Let's take a look at each of the three major parts of a Web Integrated Telephony Architecture (WITA) in depth. WITA contains three basic architecture blocks : a voice scripting front end, a Ruby on Rails back end, and a collection of web services to implement telephony applications. Today, I want to talk about the scripting front end.
The scripting front end provides the user interface for the user. User interfaces may be implemented through traditional web applications or desktop clients, but WITA applications typically use as a primary interface a voice scripting language such as VoiceXML. The VoiceXML script acts exactly as a web site, but instead of filling in forms, you use your voice to fill in forms to be posted to the web site. Instead of reading web pages produced by the site, the VoiceXML script will read the results back to you. VoiceXML scripts can be localized as web pages do, and can speak the native language of the caller. Different views into the application can be rendered to the user by either a voice menu choice (analogous to web site navigation) or through different dial in numbers or SIP addresses (analogous to using different URLs). In general, the scripting front end doesn't provide much in the way of call control, as the telephony features are implemented using the web services back end.
- Interfaces to the user through any telephony device, either from the PSTN to SIP. Can use natural language recognition, DTMF detection, or some combination of both.

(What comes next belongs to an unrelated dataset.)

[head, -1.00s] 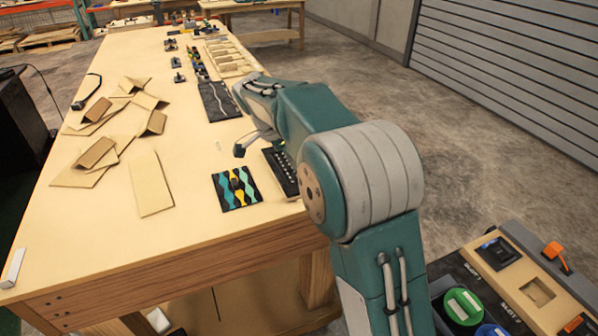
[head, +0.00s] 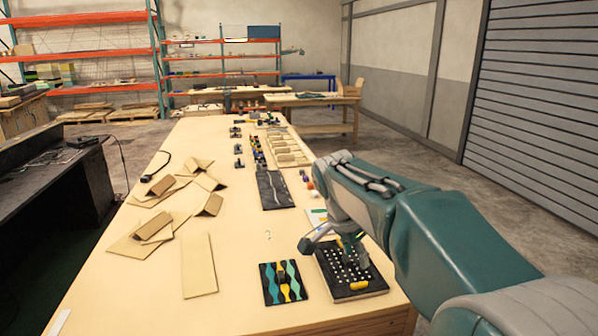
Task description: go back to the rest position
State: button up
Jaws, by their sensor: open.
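My gripper (head: 334,254) is at the end of my teal and grey arm, which reaches in from the right. It is open, with one dark-tipped finger out to the left and the other partly hidden by the wrist. It is over or close above a black console board (head: 330,284) with rows of white dots; contact cannot be told. A yellow piece (head: 358,286) lies at the board's near right part. I see nothing held between the fingers.
A black panel with teal and yellow wavy shapes (head: 270,291) lies left of the board. Cardboard pieces (head: 198,262) cover the table's left part. A dark panel (head: 274,190) and small parts line the far side. The front left of the wooden table (head: 130,310) is clear.

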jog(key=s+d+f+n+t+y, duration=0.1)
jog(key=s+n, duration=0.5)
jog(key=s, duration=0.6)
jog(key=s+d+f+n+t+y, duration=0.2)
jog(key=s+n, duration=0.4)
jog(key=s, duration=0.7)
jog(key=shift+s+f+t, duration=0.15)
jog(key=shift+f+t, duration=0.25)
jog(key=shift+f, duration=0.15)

- Interfaces to the Web server back end (typically implemented using Ruby on Rails). Fetches VoiceXML forms based on inbound dialing information. Presents data to user as provided by Web server back end. Collects data from user as a form and uses HTTP POST to save on server or to cause some action.
From a human to scripting standpoint, the scripting front end scales linearly with use. You need as many ports of inbound scripting as you have inbound callers. It is unimportant if each of the scripting ports come from a common source, as the scripts have no interaction with each other. Thus, you can use an arbitrarily large number of scripting engines (either hosted or platform) without any architectural impact to the application. Voice is not typically passed from the VoiceXML platform into the larger Internet, so quality of service issues are not typically important at this level. From a scripting to Web server standpoint, common and well known Internet scaling techniques of load balancing, server replication through DNS, etc, are fully available to the system engineer. No additional nor unique requirements are placed on the Web server farm in the WITA architecture.
In terms of business scaling, the WITA front end may be completely functional using a hosted provider (see below) at only a dime or so a minute of use. These hosted providers will be happy to scale with your application, or you can choose to deploy with a platform solution. Platform solutions typically make sense only for large or sensitive installations.
There are many hosted suppliers of voice scripting. My favorite happens to be Voxeo, because they have excellent service, they are well adopted by larger corporations in the US, they are price competitive and I happen to like those guys. There are a few other good choices as well, including BeVocal, TellMe and Angel.com.
For large corporations, there are a number of good options for platform solutions such as Convedia (now Radysis), Snowshore (now Cantata) and Voxeo (another reason I like them). In large measure, VoiceXML scripts are pretty portable, and only small code changes should be required when moving from hosted solutions to platform solutions.